What all of this means is that he is not a quick fix. As players adjust to his methods they make mistakes and although sometimes it clicks and is a joy to watch at others it falls flat and is horrific. The question is do you trust him or not? I did and I was far from alone but there were plenty of others who didn’t and that included our owners.
Some fans jumped on the traditional Forest favourite of a manager with Doncaster and Bournemouth dominating his CV being unworthy of such a big club as ours, but whatever the scale of your ambitions the approach is sound and he is an ideal man to lay the groundwork for a strategy that focuses on player development and playing intelligent, possession football.
It is reported that City have told O’Driscoll he will be allowed to lead the club in his own way even if the club is relegated. If that level of trust and support are provided, alongside the relatively strong financial capability of the club, then you will have made a very good appointment in my view and I will be watching with interest and hoping that you reap rewards for bringing a good and talented man back into the game."
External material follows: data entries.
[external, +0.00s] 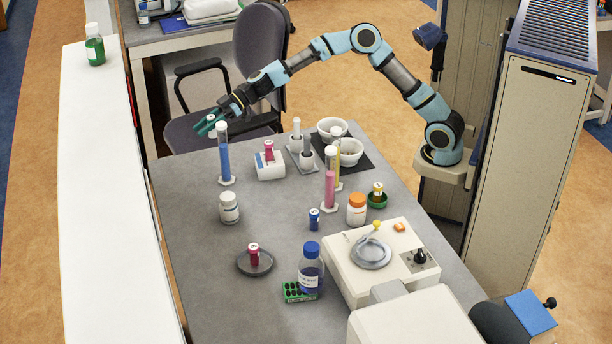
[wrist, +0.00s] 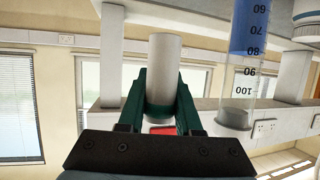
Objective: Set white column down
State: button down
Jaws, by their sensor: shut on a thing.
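My gripper (external: 206,124) is at the far left corner of the grey table, raised near the top of the blue-filled measuring cylinder. Its green fingers (wrist: 164,104) are shut on the white column (wrist: 164,62). In the wrist view the column is a plain pale cylinder, sticking out past the fingertips. A red patch (wrist: 162,130) shows between the fingers; I cannot tell what it belongs to. In the external view only a small white bit of the column (external: 211,117) shows at the fingers; the rest is hidden.
The blue-filled cylinder (external: 224,158) stands close beside my gripper; it also shows in the wrist view (wrist: 243,60). A white device (external: 270,166), bowls (external: 349,152), a white bottle (external: 229,208) and a dark dish (external: 243,265) are on the table (external: 190,235). The left part is mostly clear.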

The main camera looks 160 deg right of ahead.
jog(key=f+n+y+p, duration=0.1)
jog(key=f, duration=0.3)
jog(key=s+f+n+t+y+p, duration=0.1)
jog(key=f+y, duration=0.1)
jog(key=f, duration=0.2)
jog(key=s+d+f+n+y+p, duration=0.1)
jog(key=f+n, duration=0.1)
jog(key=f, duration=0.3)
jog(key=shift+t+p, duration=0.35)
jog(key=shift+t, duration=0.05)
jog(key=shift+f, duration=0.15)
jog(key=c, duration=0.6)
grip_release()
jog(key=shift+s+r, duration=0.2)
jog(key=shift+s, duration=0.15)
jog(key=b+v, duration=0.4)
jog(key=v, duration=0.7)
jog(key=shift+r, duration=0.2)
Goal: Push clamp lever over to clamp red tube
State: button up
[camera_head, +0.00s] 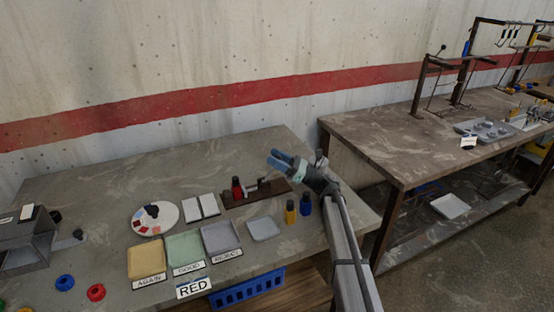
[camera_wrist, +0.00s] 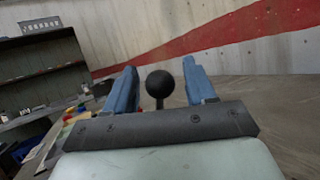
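The red tube (camera_head: 236,188) stands upright at the left part of a dark clamp fixture (camera_head: 268,192) on the grey table. Small metal clamp parts sit to the right of the tube; how they meet it is too small to tell. My gripper (camera_head: 273,157) has blue fingers and is above and behind the right part of the fixture, pointing left. In the wrist view a black ball knob (camera_wrist: 159,84), apparently the lever's end, shows between the parted fingers, with a gap on each side. The lever's shaft is mostly hidden behind the gripper body.
Yellow, green and grey labelled trays (camera_head: 184,252) stand in front of the fixture.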

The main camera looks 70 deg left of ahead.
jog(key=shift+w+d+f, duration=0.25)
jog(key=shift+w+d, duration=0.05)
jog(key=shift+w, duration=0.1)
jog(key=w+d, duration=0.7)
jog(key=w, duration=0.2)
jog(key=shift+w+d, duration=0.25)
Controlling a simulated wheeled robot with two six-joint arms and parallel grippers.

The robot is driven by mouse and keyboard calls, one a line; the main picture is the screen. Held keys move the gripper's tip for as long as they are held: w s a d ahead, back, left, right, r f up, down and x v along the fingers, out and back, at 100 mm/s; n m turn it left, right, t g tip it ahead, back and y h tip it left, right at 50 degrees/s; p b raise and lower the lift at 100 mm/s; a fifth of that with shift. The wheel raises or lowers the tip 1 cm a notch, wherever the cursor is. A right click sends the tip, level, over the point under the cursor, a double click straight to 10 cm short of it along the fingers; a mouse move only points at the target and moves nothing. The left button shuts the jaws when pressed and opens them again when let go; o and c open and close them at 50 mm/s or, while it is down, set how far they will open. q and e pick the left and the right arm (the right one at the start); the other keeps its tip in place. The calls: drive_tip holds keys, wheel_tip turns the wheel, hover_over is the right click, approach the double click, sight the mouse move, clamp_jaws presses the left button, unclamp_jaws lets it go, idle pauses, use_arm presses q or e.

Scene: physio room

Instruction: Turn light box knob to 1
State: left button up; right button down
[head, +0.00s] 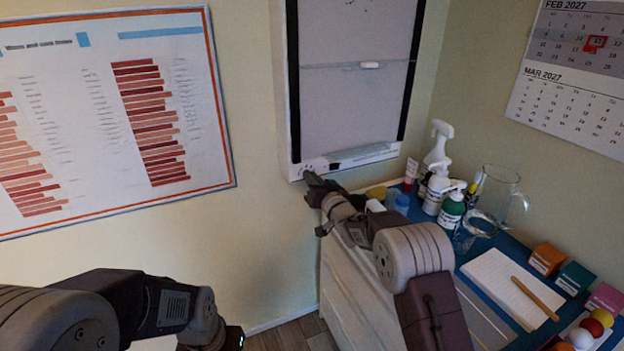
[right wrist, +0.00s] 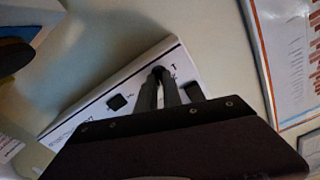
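The light box (head: 355,85) hangs on the wall, its pale panel unlit. Its white lower strip (head: 375,155) carries the controls. My right gripper (head: 308,176) is at the left end of this strip. In the right wrist view, the two dark fingers (right wrist: 160,80) lie close together, with their tips around the small dark knob (right wrist: 159,70). The fingers hide most of the knob, so its pointer cannot be read. A small printed mark, seemingly a 1, shows just right of it. My left arm is at the lower left of the head view; its gripper's fingers are not clear.
A black switch (right wrist: 117,102) sits on the strip beside the knob. Below, a blue-topped cabinet (head: 470,265) holds spray bottles (head: 437,150), a glass jug (head: 495,200), a notepad (head: 505,285) and small boxes. A framed chart (head: 110,110) hangs left. The wall between is clear.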

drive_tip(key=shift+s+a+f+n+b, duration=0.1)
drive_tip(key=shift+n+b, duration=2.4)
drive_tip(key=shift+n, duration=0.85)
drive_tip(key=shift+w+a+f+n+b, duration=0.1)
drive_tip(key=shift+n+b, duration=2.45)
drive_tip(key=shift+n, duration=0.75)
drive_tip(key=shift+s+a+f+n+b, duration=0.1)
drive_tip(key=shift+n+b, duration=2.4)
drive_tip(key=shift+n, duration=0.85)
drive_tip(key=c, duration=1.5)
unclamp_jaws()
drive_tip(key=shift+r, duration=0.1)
Thanks to Steve for this detailed description of O'Driscoll and what he will bring to BS3 - if we allow him time.  What is clear from the above is that this is a man built to last, someone who, to use modern football parlance, seems well suited to a 'project', and not one of those that means a rich oil tycoon throwing Arab dollars at a once-famous club in the hope they will one day again reach the top.

I've picked a few quotes out from the above that should fill all City fans with hope, promise and hopefully give us all a shot of patience - look at what we could have:

"he is an ideal man to lay the groundwork for a strategy that focuses on player development and playing intelligent, possession football"

"a team guy who collaborates with the club’s other staff for the greater good rather than for his own publicity and ego development"

"sometimes it clicks and is a joy to watch"

There are of course other quotes I could have pulled out. Those relating to the time it will take some players to adapt to his style, the lack of jumping up & down on the touchline (how long before an OTIB post that he's not passionate enough?) or the overly considerate approach to other teams strengths, something I alluded to as one of McInnes' failings in my weekend musings over his sacking (http://exiledrobin.blogspot.co.uk/2013/01/its-not-all-about-results.html?showComment=1358203433664).

Whatever happens a critical 20 games lie ahead and we must all give our total support to everything the new man tries to do and the team he selects on the pitch.

We're all in this together, aren't we?